A morte de Manuel Fraga Iribarne
A morte é o melhor detergente para a imagem de um defunto. D. Manuel Fraga morreu, certamente bem confessado e melhor comungado, com a homenagem de espanhóis dos vários quadrantes políticos, e não surpreenderá se, após o prazo canónico, fizer os dois milagres necessários e suficientes para a canonização. Não era pior do que santo Escrivà e outras centenas de beatos e santos criados pelo Vaticano para combater o PSOE e interferir na política espanhola, durante os dois últimos pontificados.
Fraga foi ministro da Propaganda de Franco, com a pasta da Informação e Turismo, de 1962 a 1969. Foi um fascista que apoiou o mais cruel assassino europeu do pós-guerra, não se lhe conhecendo a mais leve censura às centenas de milhares de mortos que, após a guerra civil, onde a violência foi comum aos dois lados da trincheira, foram fuzilados sem julgamento e atirados para valas comuns.
Vice-presidente do Governo e ministro dos Assuntos Internos, na transição democrática, este fascista pragmático teve papel importante na elaboração da Constituição espanhola, que acolheu a forma monárquica pretendida por Franco, e preparou-se para governar Espanha à frente da Aliança Popular. Derrotou-o a desconfiança dos espanhóis o que o obrigou a regressar à Galiza natal onde se perpetuou no poder enquanto a direita mudou de nome para Partido Popular (PP) e elegeu Aznar graças a um discurso moderado que não correspondia ao seu ideário.
Surpreende-me a facilidade com que se absolvem os cúmplices dos mais execráveis sistemas políticos e a paixão que despertam os indivíduos autoritários, desde a Coreia do Norte à democrática Espanha, desde Estaline e Hitler a Franco e Pinochet.
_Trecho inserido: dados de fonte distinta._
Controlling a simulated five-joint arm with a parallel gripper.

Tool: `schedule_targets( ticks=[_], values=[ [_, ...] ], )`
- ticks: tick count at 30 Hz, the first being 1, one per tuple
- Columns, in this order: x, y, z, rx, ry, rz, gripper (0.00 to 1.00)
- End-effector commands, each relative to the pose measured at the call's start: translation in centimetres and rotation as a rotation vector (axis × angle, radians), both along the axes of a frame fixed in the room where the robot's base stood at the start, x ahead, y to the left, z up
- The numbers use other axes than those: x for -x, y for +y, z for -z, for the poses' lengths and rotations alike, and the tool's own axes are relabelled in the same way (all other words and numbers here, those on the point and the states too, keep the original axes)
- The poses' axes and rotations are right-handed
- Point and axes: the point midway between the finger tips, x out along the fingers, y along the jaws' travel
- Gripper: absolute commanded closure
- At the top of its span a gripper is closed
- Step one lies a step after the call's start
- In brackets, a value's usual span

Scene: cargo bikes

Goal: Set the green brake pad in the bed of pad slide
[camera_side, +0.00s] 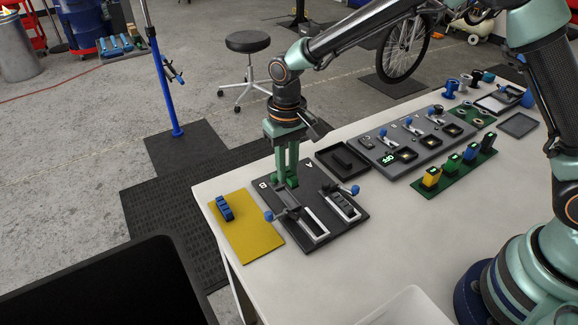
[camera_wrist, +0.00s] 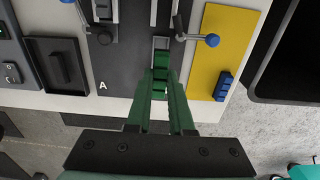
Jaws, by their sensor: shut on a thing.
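My gripper (camera_side: 291,182) is shut on the green brake pad (camera_wrist: 160,72), seen between the fingertips in the wrist view. The pad is low over the black board (camera_side: 330,238), at the far end of the slide near letter B (camera_side: 263,185). That slide (camera_side: 313,231) has a pale frame and a lever with a blue knob (camera_side: 268,215). The fingers partly hide the pad, and I cannot tell whether it touches the bed. The other slide (camera_side: 343,206), near letter A (camera_wrist: 103,86), holds dark ribbed parts and has its own blue knob (camera_side: 355,190).
A yellow mat (camera_side: 252,240) with a blue ribbed block (camera_side: 225,207) lies left of the board. A black tray (camera_side: 343,158), a grey fixture panel (camera_side: 405,150) and a green rack (camera_side: 457,178) of coloured blocks stand to the right.

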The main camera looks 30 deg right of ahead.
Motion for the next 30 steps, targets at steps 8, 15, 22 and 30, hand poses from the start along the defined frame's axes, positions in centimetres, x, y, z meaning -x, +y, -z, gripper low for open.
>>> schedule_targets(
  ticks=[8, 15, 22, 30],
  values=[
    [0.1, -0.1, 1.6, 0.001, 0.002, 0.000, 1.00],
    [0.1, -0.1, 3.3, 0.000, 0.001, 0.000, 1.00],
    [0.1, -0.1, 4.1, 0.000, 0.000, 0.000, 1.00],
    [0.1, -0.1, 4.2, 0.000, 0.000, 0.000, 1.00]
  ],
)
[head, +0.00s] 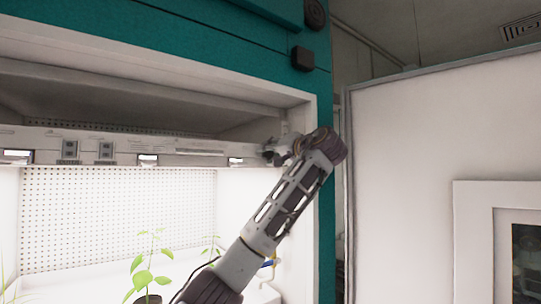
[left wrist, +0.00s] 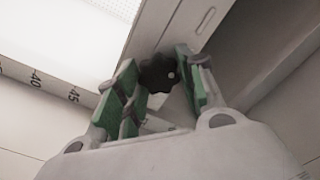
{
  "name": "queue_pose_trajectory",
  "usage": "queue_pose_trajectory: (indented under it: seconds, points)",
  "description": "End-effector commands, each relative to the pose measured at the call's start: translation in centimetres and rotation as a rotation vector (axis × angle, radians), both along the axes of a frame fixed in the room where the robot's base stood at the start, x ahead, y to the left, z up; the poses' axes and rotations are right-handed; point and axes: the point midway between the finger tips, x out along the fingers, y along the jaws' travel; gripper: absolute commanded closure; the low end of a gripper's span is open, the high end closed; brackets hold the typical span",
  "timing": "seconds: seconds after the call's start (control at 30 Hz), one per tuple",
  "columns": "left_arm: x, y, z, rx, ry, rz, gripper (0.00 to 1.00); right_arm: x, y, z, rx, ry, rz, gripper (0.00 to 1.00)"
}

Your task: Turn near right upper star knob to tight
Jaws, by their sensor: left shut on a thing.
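The black star knob (left wrist: 157,73) shows in the left wrist view on a pale rail, between the green-padded fingers of my left gripper (left wrist: 156,68). The gripper is shut on the knob, with a finger on each side of it. In the head view my left gripper (head: 276,153) is at the right end of the lamp bar (head: 190,152), by the chamber's right wall. The knob cannot be made out there, as the gripper and wrist cover that spot. My right gripper is not in view.
Under the lamp bar, a green plant (head: 146,270) stands in the brightly lit chamber, left of my forearm. The chamber's teal frame (head: 325,225) is close to my wrist on the right. A large white door panel (head: 410,150) stands further right.

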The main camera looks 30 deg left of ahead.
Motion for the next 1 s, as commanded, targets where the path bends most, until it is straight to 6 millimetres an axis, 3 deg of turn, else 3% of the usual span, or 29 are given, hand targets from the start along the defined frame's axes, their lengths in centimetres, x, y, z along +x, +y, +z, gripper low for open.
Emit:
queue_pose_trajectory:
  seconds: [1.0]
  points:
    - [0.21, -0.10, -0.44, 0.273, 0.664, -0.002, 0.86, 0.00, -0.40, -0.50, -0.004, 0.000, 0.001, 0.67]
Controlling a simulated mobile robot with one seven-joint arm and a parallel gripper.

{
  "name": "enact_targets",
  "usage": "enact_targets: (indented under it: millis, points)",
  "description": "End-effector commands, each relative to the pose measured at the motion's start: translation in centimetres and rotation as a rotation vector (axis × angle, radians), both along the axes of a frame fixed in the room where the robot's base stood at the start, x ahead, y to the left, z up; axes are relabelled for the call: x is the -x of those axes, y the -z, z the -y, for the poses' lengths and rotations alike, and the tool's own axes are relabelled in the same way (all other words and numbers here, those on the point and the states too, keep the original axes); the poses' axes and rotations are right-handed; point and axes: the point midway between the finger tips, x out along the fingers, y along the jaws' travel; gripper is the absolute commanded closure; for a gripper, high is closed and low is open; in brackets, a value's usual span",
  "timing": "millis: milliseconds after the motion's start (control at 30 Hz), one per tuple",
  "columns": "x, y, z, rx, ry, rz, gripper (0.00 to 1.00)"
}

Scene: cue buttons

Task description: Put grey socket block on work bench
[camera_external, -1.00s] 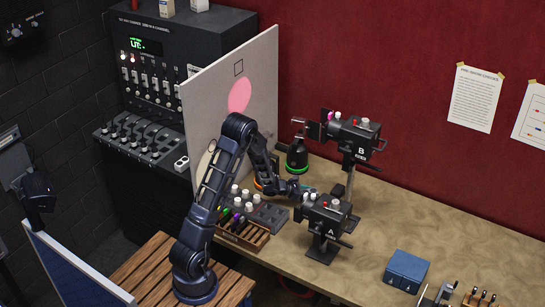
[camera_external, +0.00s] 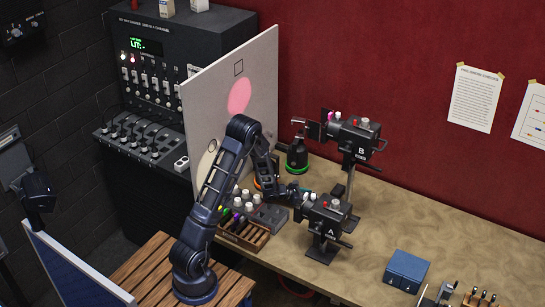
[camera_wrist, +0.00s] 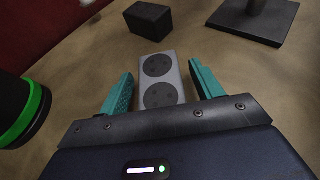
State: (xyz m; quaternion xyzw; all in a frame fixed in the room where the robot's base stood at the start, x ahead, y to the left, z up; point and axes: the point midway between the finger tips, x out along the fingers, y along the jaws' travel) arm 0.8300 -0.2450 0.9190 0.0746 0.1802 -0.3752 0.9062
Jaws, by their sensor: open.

Contra a corrente, urge impedir que o incenso apague o odor dos ditadores e que a água benta limpe a memória dos carrascos. Em Espanha a liberdade religiosa é recente. Apenas a religião católica era livre e… obrigatória.
Comentários
Este excerto do post fez-me lembrar a canção de Violeta Parra sobre o fusilamento do dirigente comunista Julián Grimau, ocorrido em Madrid durante o franquismo (1963), quando Fraga Iribarne exercia as funções de Ministro da Informação e Turismo:
QUE DIRA EL SANTO PADRE
Miren como nos hablan de libertad
cuando de alla nos privan en realidad
Miren como pregonan tranquilidad
cuando nos atormenta la autoridad
Que dira el santo padre
que vive en roma
que le estan degollando
a sus palomas
Miren como nos hablan del paraiso
cuando nos llueven balas como granizo
Miren el entusiasmo con la sentencia
Sabiando que mataban ya a la inocencia
Que dira el santo padre
que vive en roma
que le estan degollando
a sus palomas
El que oficia la muerte como un verdugo
tranquilo esta tomando su desayuno
????? el trigo por lo sembrao
regao con tu sangre Julian Grimao
Que dira el santo padre
que vive en roma
que le estan degollando
a sus paloma
Entre más injusticia, señor Fiscal
Más fuerza tiene mi alma para cantar
Con esto se pusieron la soga al cuello
El sexto mandamiento no tiene sello
Que dira el santo padre
que vive en roma
que le estan degollando
a sus paloma
A morte de Fraga Iribarne é, na sua expressão humana, o desaparecimento de uma vida, o que é sempre motivo de condolências. Tal facto, não nos obriga a alinhar com as glorificantes encenações e emulações políticas - ao arrepio da História - que, neste momento, decorrem em Espanha.
Nestas circunstâncias prefiro alinhar por um outro diapasão: Pela memória histórica que com serenidade, justiça e humanidade, julgará todos os homens e mulheres (de ambos os lados da barricada) que foram perseguidos, violentados e mortos durante a guerra civil e cujos nefastos efeitos prosseguiram na ditadura franquista.